仕事納めの挨拶を済ませ、足早に地下鉄に乗り込む。年の瀬の慌ただしさが充満した車内で、神秘の森への期待を膨らませていた。帰宅し身支度を整え、夜行バスの発着場へ急ぐ。先に到着していたDOPPOさんと合流し、20時過ぎに大阪を出発する。迷惑な酔っぱらいにバスの運行は乱されたが、定刻通り朝8時に鹿児島の港に到着する。ここで前日入りしていたRINさんと合流しフェリーに乗船する。
フェリーにて
そして無事集合の祝杯にビールを開けた。爽やかな朝の中での酒であったが自然の流れだったことは面白く思えた。到着までの数時間2等船室で仮眠を取り、目を覚ますと前方に屋久島が出現していた。
予約していたタクシーに乗り込み、港近くのスーパーで酒や食料の補充をして白谷雲水峡の登山口に到着する。確かに悠久の森を楽しむ散策路はあるが、この季節にしては予想外に多くの観光客がいた。初日は2時間ほど雲水峡の原生杉を楽しみながら歩く。
雲水峡まで
白谷山荘にて
15時半に白谷山荘に到着し、夕方まで宴会をして屋久島の夜を楽しんだ。この日、我々以外に4組のパーティーが同宿した。



入山2日目は、天気予報通りの雨だった。しっかりと雨具を装着し7時半に出発する。屋久島は、雨の多い島。本来の屋久島を歩く。
雨のトロッコ道
ウィルソン株から
屋久杉の中を
しっかりと雨が降る中、辻峠を越えトロッコ道を歩き、大株歩道に入っていく。

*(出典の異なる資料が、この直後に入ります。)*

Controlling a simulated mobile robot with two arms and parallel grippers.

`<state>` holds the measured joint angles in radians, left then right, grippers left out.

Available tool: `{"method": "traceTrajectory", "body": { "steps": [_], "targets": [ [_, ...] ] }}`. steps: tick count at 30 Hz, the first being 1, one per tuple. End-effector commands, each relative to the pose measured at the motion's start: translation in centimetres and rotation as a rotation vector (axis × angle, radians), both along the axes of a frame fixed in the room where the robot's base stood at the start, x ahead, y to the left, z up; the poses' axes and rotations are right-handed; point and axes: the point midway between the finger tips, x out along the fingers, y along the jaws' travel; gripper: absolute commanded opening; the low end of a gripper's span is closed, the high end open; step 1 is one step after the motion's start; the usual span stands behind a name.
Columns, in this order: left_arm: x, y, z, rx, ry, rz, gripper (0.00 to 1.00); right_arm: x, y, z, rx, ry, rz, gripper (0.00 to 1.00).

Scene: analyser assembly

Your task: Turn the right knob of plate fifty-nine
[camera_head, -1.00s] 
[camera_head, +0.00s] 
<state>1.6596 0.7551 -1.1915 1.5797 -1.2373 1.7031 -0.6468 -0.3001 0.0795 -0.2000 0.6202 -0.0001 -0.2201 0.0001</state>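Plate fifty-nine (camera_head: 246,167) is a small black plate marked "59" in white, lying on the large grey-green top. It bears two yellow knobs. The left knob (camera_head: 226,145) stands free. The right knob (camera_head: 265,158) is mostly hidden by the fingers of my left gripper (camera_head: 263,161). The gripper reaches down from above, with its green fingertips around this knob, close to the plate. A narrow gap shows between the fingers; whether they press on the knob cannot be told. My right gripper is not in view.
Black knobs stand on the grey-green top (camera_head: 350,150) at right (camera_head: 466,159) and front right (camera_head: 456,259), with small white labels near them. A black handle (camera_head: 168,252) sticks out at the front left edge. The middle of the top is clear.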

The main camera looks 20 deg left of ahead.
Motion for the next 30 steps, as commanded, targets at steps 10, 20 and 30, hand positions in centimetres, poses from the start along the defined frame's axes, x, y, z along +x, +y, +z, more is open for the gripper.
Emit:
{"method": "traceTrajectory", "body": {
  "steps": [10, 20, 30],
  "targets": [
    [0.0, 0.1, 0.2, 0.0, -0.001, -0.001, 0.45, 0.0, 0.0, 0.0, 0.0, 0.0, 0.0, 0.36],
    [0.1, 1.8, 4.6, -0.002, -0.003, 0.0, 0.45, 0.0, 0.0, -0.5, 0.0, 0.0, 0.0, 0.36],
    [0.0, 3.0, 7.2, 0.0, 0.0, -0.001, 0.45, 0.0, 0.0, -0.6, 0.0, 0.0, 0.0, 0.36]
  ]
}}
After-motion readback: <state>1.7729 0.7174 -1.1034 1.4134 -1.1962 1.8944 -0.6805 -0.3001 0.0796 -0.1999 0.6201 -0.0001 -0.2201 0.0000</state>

ウィルソン株の中でハートを見て、大王杉、夫婦杉を過ぎ、本日のメインである縄文杉に到着する。
縄文杉全景
観光客
こんな季節なのにすごい人である。根を守るために備えられた展望デッキには、大人数のツアーグループが3・4パーティーいた。口々に「すごい、すごい。」と言い、写真を撮っていた。少し興ざめになった。そしてなんだか縄文杉が可哀そうに思えた。見世物となり賑々しくなってしまったこの悠久の森から逃げ出すことは出来ない。屋久島のシンボルとしての縄文杉は、この島の観光産業の一翼を担っていることを改めて思い知らされた感じだった。
高塚小屋で昼食を取り、14時過ぎに新高塚小屋に到着する。全身ずぶ濡れで、雨具などを乾したりして、落ち着くまでひと仕事だった。小屋にはすでに4組程のパーティーがいて、中にはオーストラリアやニュージーランドから来た登山者もいて、流石に世界遺産だけあってインターナショナルな面子だった。結局10パーティー程が同宿となり、何グループかと酒を飲み交わし楽しい夜を過ごした。

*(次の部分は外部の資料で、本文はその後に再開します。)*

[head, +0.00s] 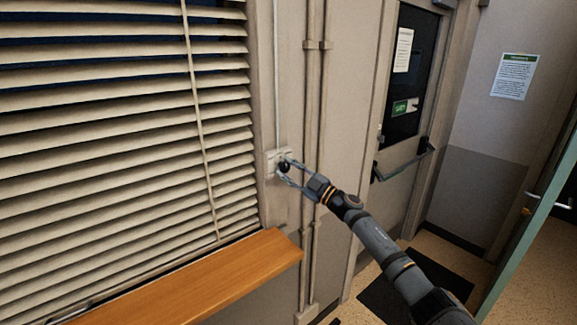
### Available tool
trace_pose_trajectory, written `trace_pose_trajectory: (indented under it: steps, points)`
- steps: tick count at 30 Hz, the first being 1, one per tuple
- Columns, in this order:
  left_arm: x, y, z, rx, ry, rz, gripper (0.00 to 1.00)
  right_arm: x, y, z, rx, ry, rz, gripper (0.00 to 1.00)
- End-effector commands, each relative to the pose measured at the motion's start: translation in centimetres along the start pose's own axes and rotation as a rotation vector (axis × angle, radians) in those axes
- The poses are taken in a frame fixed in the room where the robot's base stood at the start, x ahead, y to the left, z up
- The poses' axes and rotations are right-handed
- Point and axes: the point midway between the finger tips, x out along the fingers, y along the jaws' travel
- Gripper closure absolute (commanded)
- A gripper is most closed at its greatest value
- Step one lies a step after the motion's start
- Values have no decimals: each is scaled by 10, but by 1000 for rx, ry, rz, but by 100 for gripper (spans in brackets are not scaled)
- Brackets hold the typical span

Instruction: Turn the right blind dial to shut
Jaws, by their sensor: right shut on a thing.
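The right blind dial (284,167) is a small dark knob on a pale wall plate (271,161), just right of the window. My right gripper (286,169) is at the dial, its fingers shut on the knob from either side. The fingers partly hide the dial, and I cannot read its setting. The window blind (110,130) fills the left of the head view. Its slats are tilted, with dark gaps between them near the top. My left gripper is not in view.
A wooden sill (200,285) juts out below the blind. Vertical pipes (312,120) run down the wall right of the dial. A door with a push bar (405,163) stands farther right, with a dark mat (380,300) on the floor. Another door edge (530,225) is at far right.

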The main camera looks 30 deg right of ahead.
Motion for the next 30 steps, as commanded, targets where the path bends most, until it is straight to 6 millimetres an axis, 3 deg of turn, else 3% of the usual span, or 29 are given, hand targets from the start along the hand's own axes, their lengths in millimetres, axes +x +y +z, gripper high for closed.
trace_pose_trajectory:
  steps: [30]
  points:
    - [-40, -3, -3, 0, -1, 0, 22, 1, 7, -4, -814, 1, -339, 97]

宮之浦岳のピークを踏む日、残念なことに濃い霧と雨に包まれた一日だった。7時過ぎ昨日と同じく雨具を完全装備して出発する。標高が上がるに従い流石に寒くなる。オプションの永田岳も展望が望めないためにパスをする。期待した白銀の宮之浦岳は無く、ただ冷たい雨が降りつけていた。寒さに震えながらピーク写真を撮り下山。
宮の浦岳
この日は、淀川小屋にて宿泊予定だったが、永田岳や黒味岳をパスすることで予定よりも早く小屋に到着すること、そして、この天候に山を諦め屋久島の旨い酒と肴を楽しむことに気持ちを切り替えた。途中、タクシー会社に電話を入れ、淀川登山口の配車で予約を入れた。12時半過ぎに淀川小屋に到着し、途中から一緒になったオーストラリア人2人と女子大生1人のグループと共に暫しの休憩。記念撮影の後、彼らとそして翌日尾野間へ下るRINさんと別れた。
淀川小屋にて

淀川登山口から予約したタクシーに乗り込む。窓越しに雲と霧に包まれた深い森を見ていた。残念ながら魅せられなかった。もしかしたら雨のせいだったからかもしれない。けれど心の奥底に入ってきたものは、本当の森とは乖離した別のトコロを歩いた感じがしたからだ。未だ人を寄せ付けぬ凛とした森と、その傍らに痛みを知りつつも解放されていく森。その隔たりにある何かが、屋久島の自然に触れさせることを妨げたように感じた。
そして観光化された悠久の森の中で、縄文杉は今なお時を刻んでいる。